> Written request:
Write out all of the data exactly as it appears.

> Excerpted data:

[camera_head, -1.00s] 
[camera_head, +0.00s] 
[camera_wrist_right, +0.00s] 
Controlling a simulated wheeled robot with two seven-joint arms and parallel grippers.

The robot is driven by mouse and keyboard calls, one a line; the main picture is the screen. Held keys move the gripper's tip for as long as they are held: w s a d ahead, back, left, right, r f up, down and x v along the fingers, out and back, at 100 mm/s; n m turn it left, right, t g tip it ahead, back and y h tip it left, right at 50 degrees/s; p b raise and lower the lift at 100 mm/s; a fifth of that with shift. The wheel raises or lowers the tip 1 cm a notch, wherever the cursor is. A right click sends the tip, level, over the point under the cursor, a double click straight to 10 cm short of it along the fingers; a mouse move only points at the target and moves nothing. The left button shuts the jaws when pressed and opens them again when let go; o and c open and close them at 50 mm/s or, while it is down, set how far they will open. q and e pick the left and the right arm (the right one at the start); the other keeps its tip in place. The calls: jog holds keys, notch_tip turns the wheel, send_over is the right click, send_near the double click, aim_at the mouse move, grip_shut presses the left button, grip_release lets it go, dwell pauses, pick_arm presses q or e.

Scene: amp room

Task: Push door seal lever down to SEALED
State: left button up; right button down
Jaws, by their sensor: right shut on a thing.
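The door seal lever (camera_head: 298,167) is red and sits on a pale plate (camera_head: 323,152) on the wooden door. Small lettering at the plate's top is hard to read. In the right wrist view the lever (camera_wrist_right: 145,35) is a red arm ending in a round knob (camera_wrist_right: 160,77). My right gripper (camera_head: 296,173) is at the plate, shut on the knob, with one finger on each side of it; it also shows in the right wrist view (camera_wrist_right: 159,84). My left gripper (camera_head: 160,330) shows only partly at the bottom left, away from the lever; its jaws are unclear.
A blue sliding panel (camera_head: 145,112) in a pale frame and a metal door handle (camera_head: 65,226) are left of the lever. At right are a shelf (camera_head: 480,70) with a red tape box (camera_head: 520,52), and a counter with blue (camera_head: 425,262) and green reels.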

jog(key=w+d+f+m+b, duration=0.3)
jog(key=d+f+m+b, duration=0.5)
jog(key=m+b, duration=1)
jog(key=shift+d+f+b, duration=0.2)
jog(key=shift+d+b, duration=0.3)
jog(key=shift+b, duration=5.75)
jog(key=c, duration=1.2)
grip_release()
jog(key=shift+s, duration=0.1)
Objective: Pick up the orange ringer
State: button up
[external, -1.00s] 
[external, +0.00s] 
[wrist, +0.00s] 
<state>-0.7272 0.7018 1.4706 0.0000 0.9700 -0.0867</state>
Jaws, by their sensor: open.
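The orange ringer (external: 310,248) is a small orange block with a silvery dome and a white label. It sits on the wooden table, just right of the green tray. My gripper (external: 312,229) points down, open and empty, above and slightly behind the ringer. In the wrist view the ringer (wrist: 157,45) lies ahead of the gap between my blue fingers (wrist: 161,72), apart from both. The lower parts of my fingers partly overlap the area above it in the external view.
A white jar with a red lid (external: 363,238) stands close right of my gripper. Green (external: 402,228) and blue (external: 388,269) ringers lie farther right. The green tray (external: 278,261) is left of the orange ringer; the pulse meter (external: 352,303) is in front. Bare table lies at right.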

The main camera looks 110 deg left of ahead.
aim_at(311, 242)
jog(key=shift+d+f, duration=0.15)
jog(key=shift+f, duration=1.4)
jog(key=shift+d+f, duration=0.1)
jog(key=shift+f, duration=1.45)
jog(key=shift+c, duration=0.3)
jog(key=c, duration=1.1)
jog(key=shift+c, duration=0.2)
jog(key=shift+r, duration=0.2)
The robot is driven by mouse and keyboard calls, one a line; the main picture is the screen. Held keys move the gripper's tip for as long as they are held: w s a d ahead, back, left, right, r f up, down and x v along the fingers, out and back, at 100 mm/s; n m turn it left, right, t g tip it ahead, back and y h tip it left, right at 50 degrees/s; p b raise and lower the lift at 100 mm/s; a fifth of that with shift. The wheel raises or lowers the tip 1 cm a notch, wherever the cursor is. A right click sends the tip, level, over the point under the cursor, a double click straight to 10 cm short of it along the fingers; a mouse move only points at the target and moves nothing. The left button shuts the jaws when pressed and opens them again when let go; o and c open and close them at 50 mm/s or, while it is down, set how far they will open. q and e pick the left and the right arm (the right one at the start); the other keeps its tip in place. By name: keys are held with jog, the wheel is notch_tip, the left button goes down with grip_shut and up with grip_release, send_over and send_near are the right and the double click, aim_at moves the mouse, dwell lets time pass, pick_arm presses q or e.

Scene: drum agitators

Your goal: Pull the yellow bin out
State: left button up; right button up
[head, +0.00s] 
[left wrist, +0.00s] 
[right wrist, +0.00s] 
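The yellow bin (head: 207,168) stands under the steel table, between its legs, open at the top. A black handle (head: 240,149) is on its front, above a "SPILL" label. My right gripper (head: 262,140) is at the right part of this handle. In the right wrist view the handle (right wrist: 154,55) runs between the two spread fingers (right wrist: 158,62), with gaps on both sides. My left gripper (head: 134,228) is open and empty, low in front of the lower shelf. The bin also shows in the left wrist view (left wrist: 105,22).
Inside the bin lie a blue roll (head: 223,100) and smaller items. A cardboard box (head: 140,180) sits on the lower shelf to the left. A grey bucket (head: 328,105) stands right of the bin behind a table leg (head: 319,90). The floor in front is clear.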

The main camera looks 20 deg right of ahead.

> Output for this exercise:
[camera_head, -1.00s] 
[camera_head, +0.00s] 
[camera_wrist_right, +0.00s] 
Controlling a simulated wheeled robot with two seven-joint arms and parallel grippers.

The robot is driven by mouse and keyboard calls, one a line; the main picture is the screen. Held keys move the gripper's tip for as long as they are held: w s a d ahead, back, left, right, r f up, down and x v along the fingers, out and back, at 100 mm/s; n m turn it left, right, t g tip it ahead, back and y h tip it left, right at 50 degrees/s; p b raise and lower the lift at 100 mm/s; a fifth of that with shift. The wheel raises or lowers the tip 1 cm a notch, wherever the cursor is. A right click sends the tip, level, over the point under the cursor, a double click straight to 10 cm short of it along the fingers; a mouse move only points at the target and moves nothing. The left button shuts the jaws when pressed and opens them again when let go; o and c open and close them at 50 mm/s or, while it is down, set how far they will open. q and e pick the left and the right arm (the right one at the start); the other keeps its tip in place. The calls: jog holds keys, notch_tip turns the wheel, send_over is the right click, send_near the double click, aim_at the mouse move, grip_shut presses the left button, grip_release lets it go, dwell pauses, pick_arm presses q or e.

Scene: amp room

Task: Push door seal lever down to SEALED
State: left button up; right button down
Jaws, by their sensor: right shut on a thing.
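The door seal lever (camera_head: 298,167) is red and sits on a pale plate (camera_head: 323,152) on the wooden door. Small lettering at the plate's top is hard to read. In the right wrist view the lever (camera_wrist_right: 145,35) is a red arm ending in a round knob (camera_wrist_right: 160,77). My right gripper (camera_head: 296,173) is at the plate, shut on the knob, with one finger on each side of it; it also shows in the right wrist view (camera_wrist_right: 159,84). My left gripper (camera_head: 160,330) shows only partly at the bottom left, away from the lever; its jaws are unclear.
A blue sliding panel (camera_head: 145,112) in a pale frame and a metal door handle (camera_head: 65,226) are left of the lever. At right are a shelf (camera_head: 480,70) with a red tape box (camera_head: 520,52), and a counter with blue (camera_head: 425,262) and green reels.

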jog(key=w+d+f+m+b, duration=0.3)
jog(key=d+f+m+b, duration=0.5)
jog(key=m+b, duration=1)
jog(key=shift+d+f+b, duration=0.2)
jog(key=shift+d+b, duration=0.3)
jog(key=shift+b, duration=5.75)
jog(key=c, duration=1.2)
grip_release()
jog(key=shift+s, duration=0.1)
Objective: Pick up the orange ringer
State: button up
[external, -1.00s] 
[external, +0.00s] 
[wrist, +0.00s] 
<state>-0.7272 0.7018 1.4706 0.0000 0.9700 -0.0867</state>
Jaws, by their sensor: open.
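The orange ringer (external: 310,248) is a small orange block with a silvery dome and a white label. It sits on the wooden table, just right of the green tray. My gripper (external: 312,229) points down, open and empty, above and slightly behind the ringer. In the wrist view the ringer (wrist: 157,45) lies ahead of the gap between my blue fingers (wrist: 161,72), apart from both. The lower parts of my fingers partly overlap the area above it in the external view.
A white jar with a red lid (external: 363,238) stands close right of my gripper. Green (external: 402,228) and blue (external: 388,269) ringers lie farther right. The green tray (external: 278,261) is left of the orange ringer; the pulse meter (external: 352,303) is in front. Bare table lies at right.

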The main camera looks 110 deg left of ahead.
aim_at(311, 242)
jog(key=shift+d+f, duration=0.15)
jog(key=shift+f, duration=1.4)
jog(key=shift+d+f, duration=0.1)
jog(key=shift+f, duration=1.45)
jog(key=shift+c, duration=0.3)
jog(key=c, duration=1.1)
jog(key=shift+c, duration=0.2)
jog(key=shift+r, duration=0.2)
The robot is driven by mouse and keyboard calls, one a line; the main picture is the screen. Held keys move the gripper's tip for as long as they are held: w s a d ahead, back, left, right, r f up, down and x v along the fingers, out and back, at 100 mm/s; n m turn it left, right, t g tip it ahead, back and y h tip it left, right at 50 degrees/s; p b raise and lower the lift at 100 mm/s; a fifth of that with shift. The wheel raises or lowers the tip 1 cm a notch, wherever the cursor is. A right click sends the tip, level, over the point under the cursor, a double click straight to 10 cm short of it along the fingers; a mouse move only points at the target and moves nothing. The left button shuts the jaws when pressed and opens them again when let go; o and c open and close them at 50 mm/s or, while it is down, set how far they will open. q and e pick the left and the right arm (the right one at the start); the other keeps its tip in place. By name: keys are held with jog, the wheel is notch_tip, the left button goes down with grip_shut and up with grip_release, send_over and send_near are the right and the double click, aim_at moves the mouse, dwell lets time pass, pick_arm presses q or e.

Scene: drum agitators

Your goal: Pull the yellow bin out
State: left button up; right button up
[head, +0.00s] 
[left wrist, +0.00s] 
[right wrist, +0.00s] 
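The yellow bin (head: 207,168) stands under the steel table, between its legs, open at the top. A black handle (head: 240,149) is on its front, above a "SPILL" label. My right gripper (head: 262,140) is at the right part of this handle. In the right wrist view the handle (right wrist: 154,55) runs between the two spread fingers (right wrist: 158,62), with gaps on both sides. My left gripper (head: 134,228) is open and empty, low in front of the lower shelf. The bin also shows in the left wrist view (left wrist: 105,22).
Inside the bin lie a blue roll (head: 223,100) and smaller items. A cardboard box (head: 140,180) sits on the lower shelf to the left. A grey bucket (head: 328,105) stands right of the bin behind a table leg (head: 319,90). The floor in front is clear.

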The main camera looks 20 deg right of ahead.

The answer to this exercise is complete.